By making a record of something as intangible as “negative vibrations” across a recognizable drawing of Long Island City, Smith asserts the tactile effect of one’s internal landscape on the external. The logic of this claim is that subjective experience is not only an important aspect of reality, but also a shared one; we are not islands of personal multitudes, unknowable to one another, but rather are deeply interconnected through and by the spaces we inhabit together. Much like the dérive was meant to be a way to reclaim the streets from inhuman consumerist agendas, Smith’s maps are a way to reassert the power of intersubjectivity and a shared social reality.
Patricia Smith was born in Camden, New Jersey, and studied art at Rutgers University, Camden, and the Pennsylvania Academy of Fine Arts, Philadelphia.

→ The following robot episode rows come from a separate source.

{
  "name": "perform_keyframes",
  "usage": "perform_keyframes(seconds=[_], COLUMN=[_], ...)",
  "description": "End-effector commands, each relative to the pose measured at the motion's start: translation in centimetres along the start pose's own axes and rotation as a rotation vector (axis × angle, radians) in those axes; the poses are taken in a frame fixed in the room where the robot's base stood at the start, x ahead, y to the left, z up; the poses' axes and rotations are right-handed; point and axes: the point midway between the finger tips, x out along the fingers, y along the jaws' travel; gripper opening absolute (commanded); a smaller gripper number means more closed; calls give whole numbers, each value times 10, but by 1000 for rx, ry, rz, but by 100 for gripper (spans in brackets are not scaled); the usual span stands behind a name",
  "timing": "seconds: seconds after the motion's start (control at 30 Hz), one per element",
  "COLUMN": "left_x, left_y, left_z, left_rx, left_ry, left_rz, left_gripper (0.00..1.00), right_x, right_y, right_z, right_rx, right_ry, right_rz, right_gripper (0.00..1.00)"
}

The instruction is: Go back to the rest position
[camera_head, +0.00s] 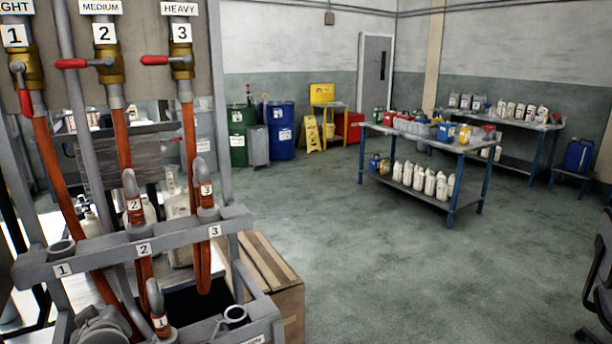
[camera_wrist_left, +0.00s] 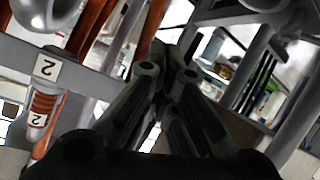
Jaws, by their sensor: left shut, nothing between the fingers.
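My left gripper (camera_wrist_left: 170,52) shows in the left wrist view, shut and empty, with its dark fingers together. It is close to the grey rack, whose "2" label (camera_wrist_left: 47,66) is on the left of that view. In the head view, the grey nozzle rack (camera_head: 100,257) has numbered places. Nozzle 2 (camera_head: 132,206) and nozzle 3 (camera_head: 206,189) stand at their places. Nozzle 1 (camera_head: 158,318) is lower, in front of the rack, and the ring at place 1 (camera_head: 62,247) looks empty. I cannot make out my left gripper in the head view, and my right gripper is not seen.
Valve 1's red handle (camera_head: 25,100) points down; handles 2 (camera_head: 72,64) and 3 (camera_head: 155,60) are level. A wooden crate (camera_head: 278,290) stands right of the rack. A blue-legged table (camera_head: 415,190) with bottles is farther back. The middle floor (camera_head: 400,270) is clear. A chair (camera_head: 598,285) is at right.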

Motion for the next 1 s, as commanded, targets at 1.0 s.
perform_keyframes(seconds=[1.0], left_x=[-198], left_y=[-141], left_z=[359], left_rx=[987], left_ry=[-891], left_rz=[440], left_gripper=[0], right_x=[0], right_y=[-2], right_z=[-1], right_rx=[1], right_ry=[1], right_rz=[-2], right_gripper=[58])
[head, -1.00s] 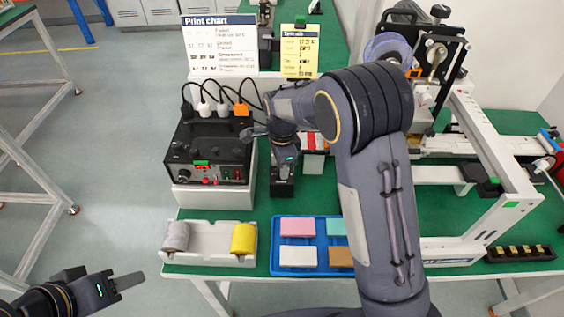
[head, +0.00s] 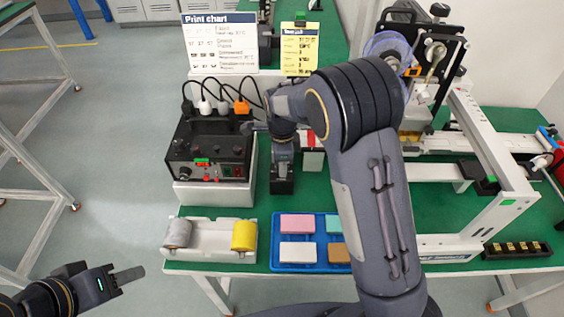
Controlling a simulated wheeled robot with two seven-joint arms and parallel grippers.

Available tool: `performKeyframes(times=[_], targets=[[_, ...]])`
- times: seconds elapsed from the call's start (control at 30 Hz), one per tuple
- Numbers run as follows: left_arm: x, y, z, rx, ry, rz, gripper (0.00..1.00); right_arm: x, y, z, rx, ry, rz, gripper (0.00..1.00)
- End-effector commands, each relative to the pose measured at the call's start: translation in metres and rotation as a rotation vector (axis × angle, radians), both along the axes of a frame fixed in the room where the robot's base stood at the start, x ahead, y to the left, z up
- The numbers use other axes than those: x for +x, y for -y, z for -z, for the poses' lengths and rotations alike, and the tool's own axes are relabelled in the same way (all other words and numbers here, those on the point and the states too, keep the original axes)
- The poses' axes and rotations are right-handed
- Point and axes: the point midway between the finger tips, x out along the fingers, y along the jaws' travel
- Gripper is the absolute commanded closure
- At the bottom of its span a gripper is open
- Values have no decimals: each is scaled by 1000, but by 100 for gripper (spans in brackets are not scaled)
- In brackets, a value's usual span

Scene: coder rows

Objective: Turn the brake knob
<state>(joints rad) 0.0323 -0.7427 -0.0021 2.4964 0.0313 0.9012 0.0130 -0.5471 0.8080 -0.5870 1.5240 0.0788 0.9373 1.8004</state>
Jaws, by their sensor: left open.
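The coder machine (head: 437,60) stands at the upper right, with a purple-blue reel disc (head: 388,45) and several dark knobs and rollers. I cannot tell which part is the brake knob. A black round knob (head: 440,10) shows at the machine's top. My left gripper (head: 130,277) is open and empty at the lower left, over the floor and away from the table. My right arm crosses the middle, in front of part of the machine. My right gripper (head: 282,170) points down beside the black control box (head: 208,150); its jaws are not clear.
A white holder (head: 208,253) with a grey and a yellow roll stands at the front left. A blue tray (head: 283,268) with coloured blocks is next to it, partly behind my arm. Print chart (head: 220,40) and a yellow card (head: 300,48) stand behind. A white frame (head: 487,150) is at the right.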

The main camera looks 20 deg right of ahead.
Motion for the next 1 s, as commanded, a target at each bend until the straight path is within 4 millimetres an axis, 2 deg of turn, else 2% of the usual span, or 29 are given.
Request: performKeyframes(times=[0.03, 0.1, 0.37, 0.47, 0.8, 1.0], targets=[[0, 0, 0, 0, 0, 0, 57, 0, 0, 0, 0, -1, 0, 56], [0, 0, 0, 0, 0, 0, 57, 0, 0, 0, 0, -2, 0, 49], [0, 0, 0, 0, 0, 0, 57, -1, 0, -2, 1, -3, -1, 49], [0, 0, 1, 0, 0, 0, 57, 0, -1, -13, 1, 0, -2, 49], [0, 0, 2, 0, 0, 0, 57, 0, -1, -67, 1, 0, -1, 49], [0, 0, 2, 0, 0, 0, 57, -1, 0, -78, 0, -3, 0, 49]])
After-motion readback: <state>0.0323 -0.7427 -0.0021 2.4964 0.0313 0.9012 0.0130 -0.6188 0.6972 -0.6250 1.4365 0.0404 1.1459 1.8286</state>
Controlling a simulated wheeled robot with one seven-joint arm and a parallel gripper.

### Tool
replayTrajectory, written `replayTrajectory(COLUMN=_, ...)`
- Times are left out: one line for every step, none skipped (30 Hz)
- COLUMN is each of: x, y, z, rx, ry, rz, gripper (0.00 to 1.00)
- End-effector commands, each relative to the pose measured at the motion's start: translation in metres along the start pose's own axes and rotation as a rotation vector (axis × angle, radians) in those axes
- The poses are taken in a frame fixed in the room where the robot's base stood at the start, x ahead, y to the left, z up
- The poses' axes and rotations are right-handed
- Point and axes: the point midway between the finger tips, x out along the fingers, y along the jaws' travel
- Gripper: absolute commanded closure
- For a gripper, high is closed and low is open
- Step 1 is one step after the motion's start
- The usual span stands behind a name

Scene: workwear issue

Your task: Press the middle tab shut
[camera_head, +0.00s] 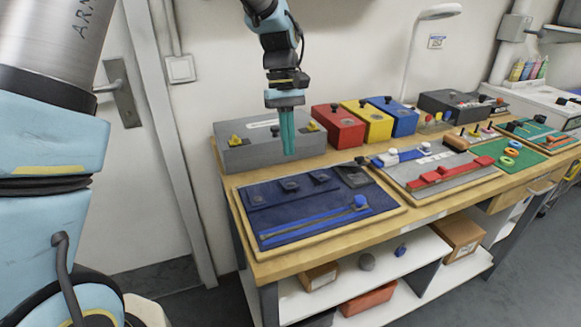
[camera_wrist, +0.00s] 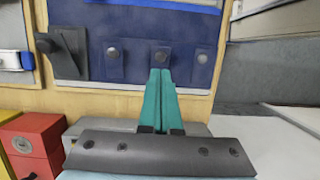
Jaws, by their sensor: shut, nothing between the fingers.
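A dark navy cloth panel (camera_head: 300,213) lies on a wooden-edged board near the bench's front left. Three tabs with round studs run along its rear part. The middle tab (camera_head: 289,185) is between the left tab (camera_head: 257,196) and the right tab (camera_head: 319,176). My gripper (camera_head: 289,153) is shut and empty, its teal fingers pointing down above the rear of the board. In the wrist view the fingertips (camera_wrist: 160,71) appear just short of the middle tab (camera_wrist: 162,57), partly covering its lower edge. I cannot tell whether the tab is raised or flat, or the exact gap.
A grey box (camera_head: 240,150) with yellow pieces stands behind the panel, close to my gripper. Red (camera_head: 338,128), yellow (camera_head: 367,121) and blue (camera_head: 396,116) boxes stand to its right. A dark knobbed piece (camera_head: 353,176) sits at the panel's rear right corner.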

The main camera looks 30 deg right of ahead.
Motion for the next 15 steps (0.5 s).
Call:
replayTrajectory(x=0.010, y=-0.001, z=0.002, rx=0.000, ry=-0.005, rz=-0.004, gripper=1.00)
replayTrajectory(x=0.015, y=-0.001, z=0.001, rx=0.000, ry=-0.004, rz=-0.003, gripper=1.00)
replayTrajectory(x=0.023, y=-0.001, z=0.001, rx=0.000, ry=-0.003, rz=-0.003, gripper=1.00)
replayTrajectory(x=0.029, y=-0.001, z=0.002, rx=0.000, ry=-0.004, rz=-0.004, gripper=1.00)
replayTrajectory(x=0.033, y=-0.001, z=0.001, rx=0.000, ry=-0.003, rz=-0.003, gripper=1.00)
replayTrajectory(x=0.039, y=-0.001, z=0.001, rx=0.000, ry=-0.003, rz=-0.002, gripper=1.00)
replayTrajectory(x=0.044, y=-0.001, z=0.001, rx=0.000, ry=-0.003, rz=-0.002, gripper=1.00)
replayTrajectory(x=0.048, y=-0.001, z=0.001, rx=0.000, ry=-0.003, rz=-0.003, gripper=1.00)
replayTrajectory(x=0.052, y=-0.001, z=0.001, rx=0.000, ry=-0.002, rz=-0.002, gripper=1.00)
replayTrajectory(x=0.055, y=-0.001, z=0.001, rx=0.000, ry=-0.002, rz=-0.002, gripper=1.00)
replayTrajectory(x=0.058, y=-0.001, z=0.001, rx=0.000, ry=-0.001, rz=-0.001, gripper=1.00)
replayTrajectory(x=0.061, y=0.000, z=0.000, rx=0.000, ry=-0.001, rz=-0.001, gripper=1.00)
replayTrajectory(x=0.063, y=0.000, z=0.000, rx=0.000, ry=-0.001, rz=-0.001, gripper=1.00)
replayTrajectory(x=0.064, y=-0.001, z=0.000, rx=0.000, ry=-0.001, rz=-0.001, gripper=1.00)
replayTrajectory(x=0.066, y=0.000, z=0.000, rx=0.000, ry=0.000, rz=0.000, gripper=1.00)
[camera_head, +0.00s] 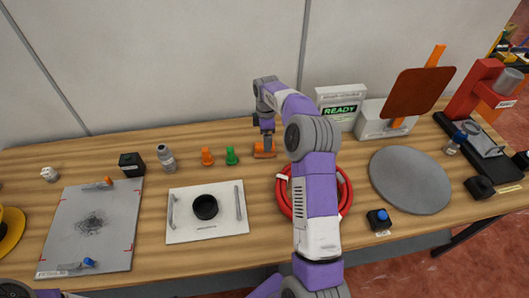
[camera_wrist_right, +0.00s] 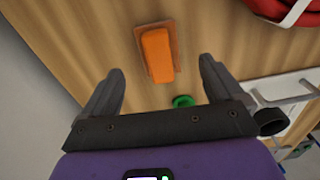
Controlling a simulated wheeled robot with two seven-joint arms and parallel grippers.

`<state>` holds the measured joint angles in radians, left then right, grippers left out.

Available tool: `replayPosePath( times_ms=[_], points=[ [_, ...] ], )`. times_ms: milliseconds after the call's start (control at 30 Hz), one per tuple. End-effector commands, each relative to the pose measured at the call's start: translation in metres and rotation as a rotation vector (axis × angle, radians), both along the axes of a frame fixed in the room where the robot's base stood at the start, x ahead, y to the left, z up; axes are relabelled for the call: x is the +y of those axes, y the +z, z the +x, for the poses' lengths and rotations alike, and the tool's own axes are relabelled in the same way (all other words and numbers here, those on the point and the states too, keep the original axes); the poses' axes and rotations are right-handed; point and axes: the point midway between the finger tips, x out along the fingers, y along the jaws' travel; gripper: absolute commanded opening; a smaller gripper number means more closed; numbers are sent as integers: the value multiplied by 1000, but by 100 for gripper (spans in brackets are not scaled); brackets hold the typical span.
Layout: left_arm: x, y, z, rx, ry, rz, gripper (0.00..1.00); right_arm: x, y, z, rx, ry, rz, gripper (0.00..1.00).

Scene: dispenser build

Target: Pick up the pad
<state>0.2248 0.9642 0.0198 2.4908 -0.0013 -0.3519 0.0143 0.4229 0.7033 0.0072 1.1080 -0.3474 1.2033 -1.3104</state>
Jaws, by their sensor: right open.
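The pad (camera_head: 263,150) looks like an orange block on a thin brown base and lies on the wooden table below my right gripper (camera_head: 267,138). In the right wrist view the pad (camera_wrist_right: 157,55) shows whole, in line with the gap between the fingertips. My right gripper (camera_wrist_right: 161,70) is open and empty, with one finger to each side of that gap. The pad appears to be apart from both fingers, though the exact height between them is hard to judge. My left gripper is not in view.
A green peg (camera_head: 231,156) and an orange peg (camera_head: 207,156) stand left of the pad. A red coiled hose (camera_head: 346,198) lies to its right, partly behind my arm. A white plate (camera_head: 220,225) with handles is in front. A READY display box (camera_head: 341,98) stands behind right.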

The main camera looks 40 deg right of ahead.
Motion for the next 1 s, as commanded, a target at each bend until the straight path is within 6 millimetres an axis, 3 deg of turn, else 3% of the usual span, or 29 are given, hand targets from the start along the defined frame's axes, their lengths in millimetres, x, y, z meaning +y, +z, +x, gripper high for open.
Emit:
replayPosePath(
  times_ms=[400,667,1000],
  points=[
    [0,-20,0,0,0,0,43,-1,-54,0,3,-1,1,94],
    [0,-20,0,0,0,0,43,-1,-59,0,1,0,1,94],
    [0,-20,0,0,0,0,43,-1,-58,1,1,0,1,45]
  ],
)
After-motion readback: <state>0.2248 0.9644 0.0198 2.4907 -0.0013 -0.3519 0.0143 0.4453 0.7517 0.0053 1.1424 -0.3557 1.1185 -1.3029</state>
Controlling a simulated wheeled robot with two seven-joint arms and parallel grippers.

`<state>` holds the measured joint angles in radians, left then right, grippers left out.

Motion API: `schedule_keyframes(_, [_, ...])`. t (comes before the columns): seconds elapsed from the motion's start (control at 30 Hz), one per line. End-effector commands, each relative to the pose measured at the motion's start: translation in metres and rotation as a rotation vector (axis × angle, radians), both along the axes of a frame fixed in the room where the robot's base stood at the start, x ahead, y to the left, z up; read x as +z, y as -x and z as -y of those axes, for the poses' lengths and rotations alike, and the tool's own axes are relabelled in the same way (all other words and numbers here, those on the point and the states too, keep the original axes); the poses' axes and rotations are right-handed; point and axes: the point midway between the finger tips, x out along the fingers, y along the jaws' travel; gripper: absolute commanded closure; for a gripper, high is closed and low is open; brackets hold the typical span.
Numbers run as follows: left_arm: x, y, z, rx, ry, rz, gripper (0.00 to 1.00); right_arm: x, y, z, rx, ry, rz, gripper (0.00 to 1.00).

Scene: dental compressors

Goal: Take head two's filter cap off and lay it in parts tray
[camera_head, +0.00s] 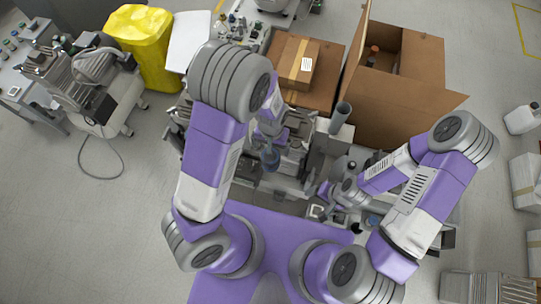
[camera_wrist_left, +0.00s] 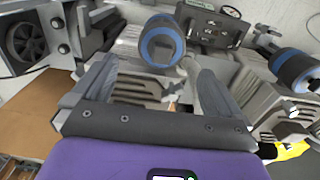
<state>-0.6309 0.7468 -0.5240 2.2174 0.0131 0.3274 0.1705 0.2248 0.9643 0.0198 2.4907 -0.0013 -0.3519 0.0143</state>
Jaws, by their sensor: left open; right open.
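A grey filter cap with a blue ring (camera_wrist_left: 162,42) sits on the compressor, just beyond the fingertips of my left gripper (camera_wrist_left: 146,70) in the left wrist view. My left gripper is open, with no object held between its fingers. A second blue-ringed cap (camera_wrist_left: 295,68) is at the right of that view. I cannot tell which cap is head two's. In the head view a blue cap (camera_head: 271,158) shows right below my left gripper (camera_head: 268,140). My right gripper (camera_head: 330,193) is open, low over the right part of the workbench. I cannot pick out the parts tray for certain.
A closed carton (camera_head: 299,63) and an open cardboard box (camera_head: 408,90) stand behind the compressor. Another compressor (camera_head: 100,85) stands at the left. Metal parts crowd the space around my left gripper.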

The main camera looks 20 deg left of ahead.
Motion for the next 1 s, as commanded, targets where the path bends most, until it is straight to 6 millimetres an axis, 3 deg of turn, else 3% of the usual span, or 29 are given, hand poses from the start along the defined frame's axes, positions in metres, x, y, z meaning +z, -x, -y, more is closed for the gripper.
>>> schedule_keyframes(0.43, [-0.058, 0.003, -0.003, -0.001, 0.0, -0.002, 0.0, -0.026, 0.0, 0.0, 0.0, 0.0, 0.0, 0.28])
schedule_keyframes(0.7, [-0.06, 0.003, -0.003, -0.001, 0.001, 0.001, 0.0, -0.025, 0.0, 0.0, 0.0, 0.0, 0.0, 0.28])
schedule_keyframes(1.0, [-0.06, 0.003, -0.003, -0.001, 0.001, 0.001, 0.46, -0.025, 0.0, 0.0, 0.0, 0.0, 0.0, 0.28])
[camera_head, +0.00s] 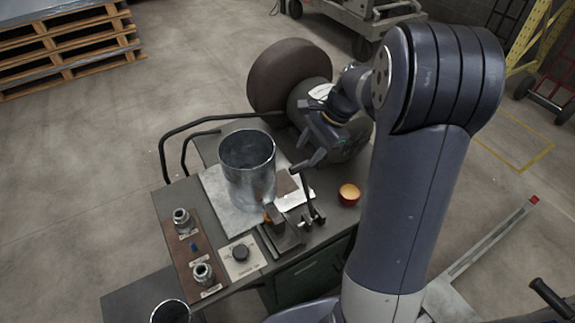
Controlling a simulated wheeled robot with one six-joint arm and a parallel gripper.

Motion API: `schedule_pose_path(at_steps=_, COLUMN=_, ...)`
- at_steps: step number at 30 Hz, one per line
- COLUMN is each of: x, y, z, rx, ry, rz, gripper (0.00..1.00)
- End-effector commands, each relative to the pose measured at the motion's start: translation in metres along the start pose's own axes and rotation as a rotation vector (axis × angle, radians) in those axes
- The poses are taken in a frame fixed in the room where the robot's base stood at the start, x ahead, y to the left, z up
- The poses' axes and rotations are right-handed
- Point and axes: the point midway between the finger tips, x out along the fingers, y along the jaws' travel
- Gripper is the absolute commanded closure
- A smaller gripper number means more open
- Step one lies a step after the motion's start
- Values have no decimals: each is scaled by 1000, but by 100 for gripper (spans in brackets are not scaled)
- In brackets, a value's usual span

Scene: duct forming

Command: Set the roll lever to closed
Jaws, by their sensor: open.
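A thin dark lever (307,192) stands upright from a small black bracket near the right side of the workbench, and looks like the roll lever. No open or closed marking on it can be read. My gripper (308,160) hangs just above the lever's top, with its jaws open and nothing seen between them. Whether a finger touches the lever cannot be told from this view. A shiny metal cylinder (248,165) stands upright on a pale sheet to the left of the lever.
A large brown drum (290,73) stands behind the bench.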

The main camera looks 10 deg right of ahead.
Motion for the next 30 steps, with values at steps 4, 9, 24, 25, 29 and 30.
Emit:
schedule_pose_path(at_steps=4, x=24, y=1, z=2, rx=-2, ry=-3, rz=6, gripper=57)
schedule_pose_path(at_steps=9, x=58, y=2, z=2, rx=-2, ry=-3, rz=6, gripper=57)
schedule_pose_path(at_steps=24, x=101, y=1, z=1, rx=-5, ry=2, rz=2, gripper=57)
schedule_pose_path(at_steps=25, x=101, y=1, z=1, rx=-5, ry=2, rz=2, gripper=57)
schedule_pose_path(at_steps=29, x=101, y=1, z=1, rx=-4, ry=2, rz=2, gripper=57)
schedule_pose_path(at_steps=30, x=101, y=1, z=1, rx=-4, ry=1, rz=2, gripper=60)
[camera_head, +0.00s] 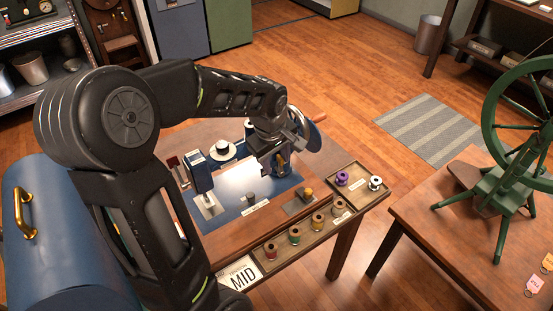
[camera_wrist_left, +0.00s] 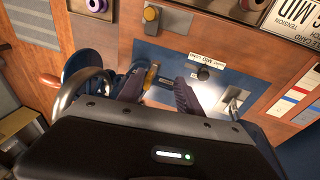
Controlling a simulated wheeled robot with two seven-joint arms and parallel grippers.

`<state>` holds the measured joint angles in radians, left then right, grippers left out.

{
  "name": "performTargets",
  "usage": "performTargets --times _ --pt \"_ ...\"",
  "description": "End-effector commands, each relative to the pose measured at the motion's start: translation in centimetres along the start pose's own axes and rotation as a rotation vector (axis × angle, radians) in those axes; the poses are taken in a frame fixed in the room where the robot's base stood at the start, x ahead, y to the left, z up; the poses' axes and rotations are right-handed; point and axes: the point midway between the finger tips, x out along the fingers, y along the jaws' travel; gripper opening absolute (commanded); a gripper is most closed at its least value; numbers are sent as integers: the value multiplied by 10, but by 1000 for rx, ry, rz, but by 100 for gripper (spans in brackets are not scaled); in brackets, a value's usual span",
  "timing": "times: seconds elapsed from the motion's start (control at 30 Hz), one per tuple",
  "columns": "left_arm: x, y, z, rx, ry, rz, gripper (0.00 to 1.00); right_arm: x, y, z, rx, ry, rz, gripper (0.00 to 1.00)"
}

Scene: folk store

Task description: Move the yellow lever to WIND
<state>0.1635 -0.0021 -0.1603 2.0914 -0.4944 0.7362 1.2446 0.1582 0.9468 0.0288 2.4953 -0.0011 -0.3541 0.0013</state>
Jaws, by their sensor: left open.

She received her MFA from Rutgers University Mason Gross School of Art, New Brunswick, in 1984 and subsequently moved to New York City. She was active in the downtown Manhattan and East Village art scenes, exhibiting at such historic galleries as Sensory Evolution, Helio, Life Gallery, Cuando, Nico Smith, Limbo, Zeus Trabia, and Nite Gallery. She is currently represented by Front Room Gallery, where she has had four solo exhibitions since 2006. Venues of other solo exhibitions include Black + Herron Gallery, Saint Peter’s Church, A.I.R. Gallery, and Piezo Electric Gallery in New York; Croxhapox Gallery in Ghent, Belgium; and S.O.M.A. in Berlin, Germany. Her work was recently featured on the cover of You Are Here: The Journal of Creative Geography, published by the University of Arizona. She was awarded artist residencies for 2013 and 2015 at Cité Internationale des Arts in Paris and in 2014 was an artist-in-residence at Kaus Australis in Rotterdam. She was a 2014 New York Foundation of the Arts fellow in Drawing/Printmaking/Artist’s Books. She currently lives and works in Paris.